LoBiondo lauded Sen. Cory Booker (D-NJ), in particular that is, “just involved with everything.” He spent about 20 minutes with Booker on a variety of aviation issues, so that when the Senate discussed the FAA authorization bill it would include UAS parts that would relate to emergency managers.
LoBiondo noted that the advances made in the UAS field are all private-sector financed without government funding.
“I’m committed to make sure that we keep this moving, that we can provide you with the very best tools possible to match your commitment to helping our communities which has just been extraordinary,” LoBiondo said.
Following LoBiondo was Joseph Morra, section manager for FAA, UAS safety, Data Management and Flight Operations. He admitted the agency “Have thrown our hands up and call them drones. We will call them drones.”
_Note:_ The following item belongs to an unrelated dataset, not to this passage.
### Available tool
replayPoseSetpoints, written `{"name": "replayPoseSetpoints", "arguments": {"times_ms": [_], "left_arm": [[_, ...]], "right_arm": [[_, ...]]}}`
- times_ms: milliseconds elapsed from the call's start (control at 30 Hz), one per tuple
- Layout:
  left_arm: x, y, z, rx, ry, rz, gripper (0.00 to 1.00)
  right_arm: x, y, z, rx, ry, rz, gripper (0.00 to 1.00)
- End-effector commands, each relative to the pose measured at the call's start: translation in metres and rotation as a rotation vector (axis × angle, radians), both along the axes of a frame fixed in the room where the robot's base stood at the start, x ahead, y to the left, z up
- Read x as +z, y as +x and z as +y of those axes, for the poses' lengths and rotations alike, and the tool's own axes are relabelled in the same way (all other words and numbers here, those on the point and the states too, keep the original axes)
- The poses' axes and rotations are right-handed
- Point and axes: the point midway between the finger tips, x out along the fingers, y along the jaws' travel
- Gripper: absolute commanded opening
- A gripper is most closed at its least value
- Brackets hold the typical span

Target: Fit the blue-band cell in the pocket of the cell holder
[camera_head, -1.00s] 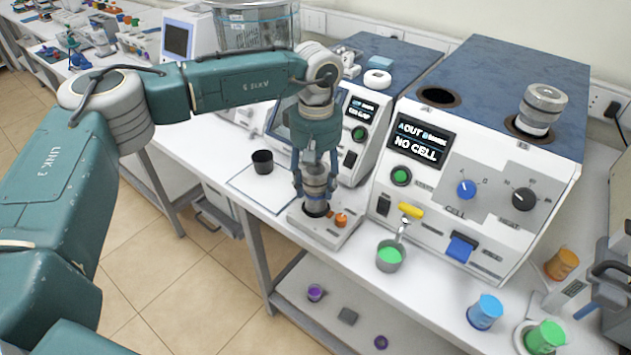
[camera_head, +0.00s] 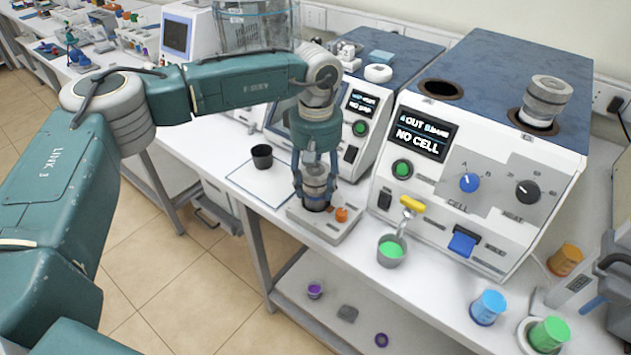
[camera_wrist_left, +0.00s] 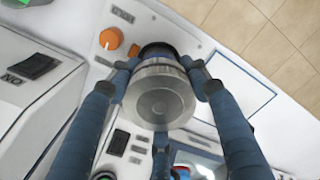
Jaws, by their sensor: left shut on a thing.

He noted a 55-pound drone can replace a 6,000-pound helicopter to film damage, inspect power lines and agriculture and smoke stacks. Additionally, a drone can be sent where a human might be in danger.
During a panel discussion David Yoel, of American Aerospace Technologies, Inc., Michael Moriarty, of FEMA Region II, Ed Voigt, Army Corps of Engineers, and Mitchell Erickson, Department of Homeland Security, science and technology spoke on the use of drones “Before, During and After a Coastal Emergency.”
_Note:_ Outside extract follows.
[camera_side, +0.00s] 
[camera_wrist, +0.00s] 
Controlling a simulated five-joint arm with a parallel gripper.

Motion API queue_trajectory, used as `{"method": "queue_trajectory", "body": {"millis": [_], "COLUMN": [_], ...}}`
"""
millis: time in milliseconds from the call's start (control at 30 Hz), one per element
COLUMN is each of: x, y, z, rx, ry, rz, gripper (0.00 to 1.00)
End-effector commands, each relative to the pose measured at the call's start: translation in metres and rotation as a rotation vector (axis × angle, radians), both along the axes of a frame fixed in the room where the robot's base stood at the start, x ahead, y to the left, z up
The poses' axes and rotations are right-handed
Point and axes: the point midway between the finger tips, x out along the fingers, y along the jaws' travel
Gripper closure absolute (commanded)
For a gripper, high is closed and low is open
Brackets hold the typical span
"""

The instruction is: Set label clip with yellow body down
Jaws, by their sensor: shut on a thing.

Later in the session another panel spoke of the “Big Picture and Coordination.” That panel included spokespeople from the New Jersey State Police and New Jersey National Guard and from the Mid-Atlantic Aviation Partnership.
An afternoon demonstration sowed how a tethered drone from Ryan Media Labs could be utilized.
The event was hosted by the county and Delaware River and Bay Authority.